Hippolyte et Aricie est bien un de ces opéras où, comme disait, entre autres choses, le « neveu de Rameau » parlant du répertoire de son oncle, « il y a des vols, des triomphes, des lances, des gloires, des murmures, des victoires à perte d’haleine. » Tout cela forme, au lieu d’une tragédie, un spectacle allégorico-mythologique, héroïco-pastoral, à la fois magnifique et fade, somptueux et froid. Les personnages humains, ou qui devraient l’être, y cèdent la place et la parole aux dieux et aux déesses, aux nymphes et aux bergers. Un prologue allégorique est ici de style, et je dirais de rigueur, si l’on osait employer un terme aussi rude à propos de tendres scènes et de langoureux et languissans tableaux. Chacun d’eux est régulièrement troublé par l’orage classique, invariable signal de l’apparition et de l’allocution de quelque déité favorable ou terrible.

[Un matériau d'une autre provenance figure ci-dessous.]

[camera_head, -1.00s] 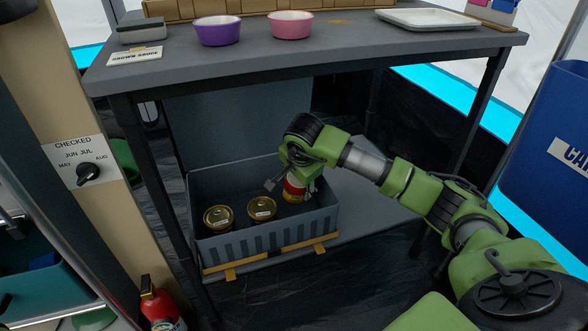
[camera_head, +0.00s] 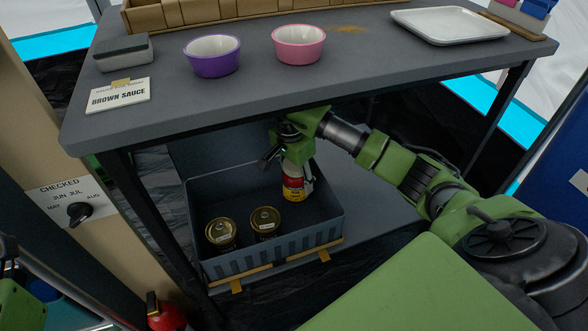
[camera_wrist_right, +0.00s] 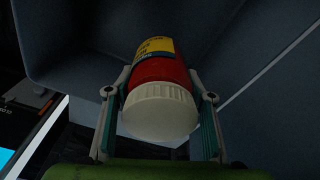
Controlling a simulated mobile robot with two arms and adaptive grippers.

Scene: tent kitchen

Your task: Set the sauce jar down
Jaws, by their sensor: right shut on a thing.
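The sauce jar (camera_head: 293,184) is red and yellow with a white lid. My right gripper (camera_head: 297,176) is shut on it over the grey crate (camera_head: 240,262), towards the crate's right side. In the right wrist view the jar (camera_wrist_right: 163,85) sits between both fingers, its white lid towards the camera. Dark grey walls are around it there. Whether its base touches the crate floor cannot be told. A part of my left arm may show at the lower left edge, but its gripper is not in view.
Two gold-lidded cans (camera_head: 221,232) (camera_head: 265,222) stand in the crate's front left. The crate is on the shelf under the grey table (camera_head: 330,75). On top are a purple bowl (camera_head: 211,57), a pink bowl (camera_head: 299,45), a white tray (camera_head: 450,26) and a brown sauce card (camera_head: 118,96).

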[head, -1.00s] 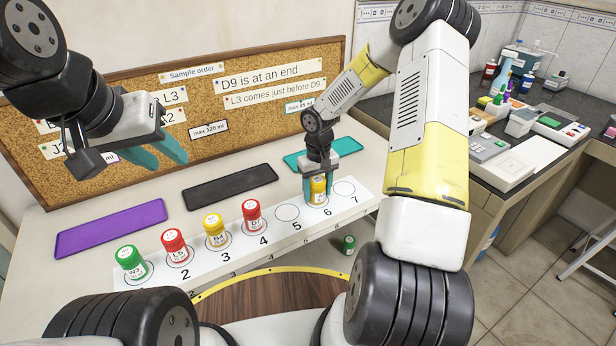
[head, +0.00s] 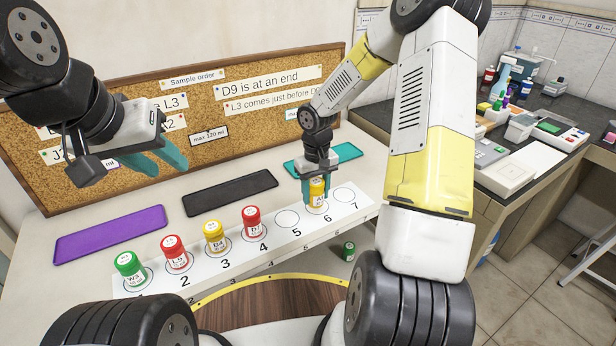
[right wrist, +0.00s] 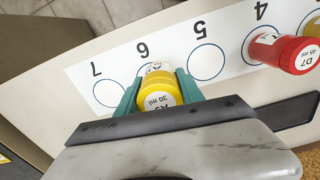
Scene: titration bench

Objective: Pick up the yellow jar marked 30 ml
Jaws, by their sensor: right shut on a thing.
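The yellow jar marked 30 ml (right wrist: 160,98) stands at place 6 of the white numbered strip, and in the head view it shows between the fingers (head: 317,190). My right gripper (head: 319,186) has come down over it and is shut on it, with a teal finger on each side. In the right wrist view my right gripper (right wrist: 156,92) has the jar between its fingertips. The jar looks upright; whether its base touches the strip is hidden. My left gripper (head: 160,158) hangs open and empty in front of the cork board at the left.
The white strip (head: 295,244) also holds a green jar (head: 130,268), a red jar (head: 175,253), another yellow jar (head: 215,237) and a red jar (head: 253,222). Places 5 and 7 are empty. Purple (head: 110,233), black (head: 230,192) and teal (head: 338,153) trays lie behind.

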A propos de tout, et de rien, les intermèdes et les divertissemens, les ballets et les « entrées » suspendent l’action et, la plupart du temps, y suppléent. L’épisode musicalement le plus beau de l’ouvrage, le seul dont la beauté dure et se soutienne, l’Enfer, n’est tout de même qu’un épisode à côté du sujet. Et ce sujet, qui ne consistait que dans l’amour de Phèdre pour Hippolyte, se dérobe et s’évanouit. Plus de caractères, plus d’âmes. Presque autant que du titre, Phèdre est absente de l’œuvre. La figure d’OEnone perd ici toute sa funeste beauté. Aricie, Hippolyte, y prennent les pâles couleurs. Thésée enfin, qui ne manque, aux Enfers, ni de grandeur, ni de noblesse, opère bientôt après dans le monde des vivans une rentrée qui n’est pas loin d’être ridicule. Et puis, et surtout, d’un bout à l’autre de la pièce, les jeux, les ris et les amours remplacent l’amour, l’amour racinien, qui ne joue et ne rit guère. Qu’aurait dit Boileau, déjà peu tendre aux faiseurs d’opéras de son temps, s’il avait vu contrefaire de la sorte le chef-d’œuvre de son ami !

La musique, au moins celle d’alors, était incapable de le refaire.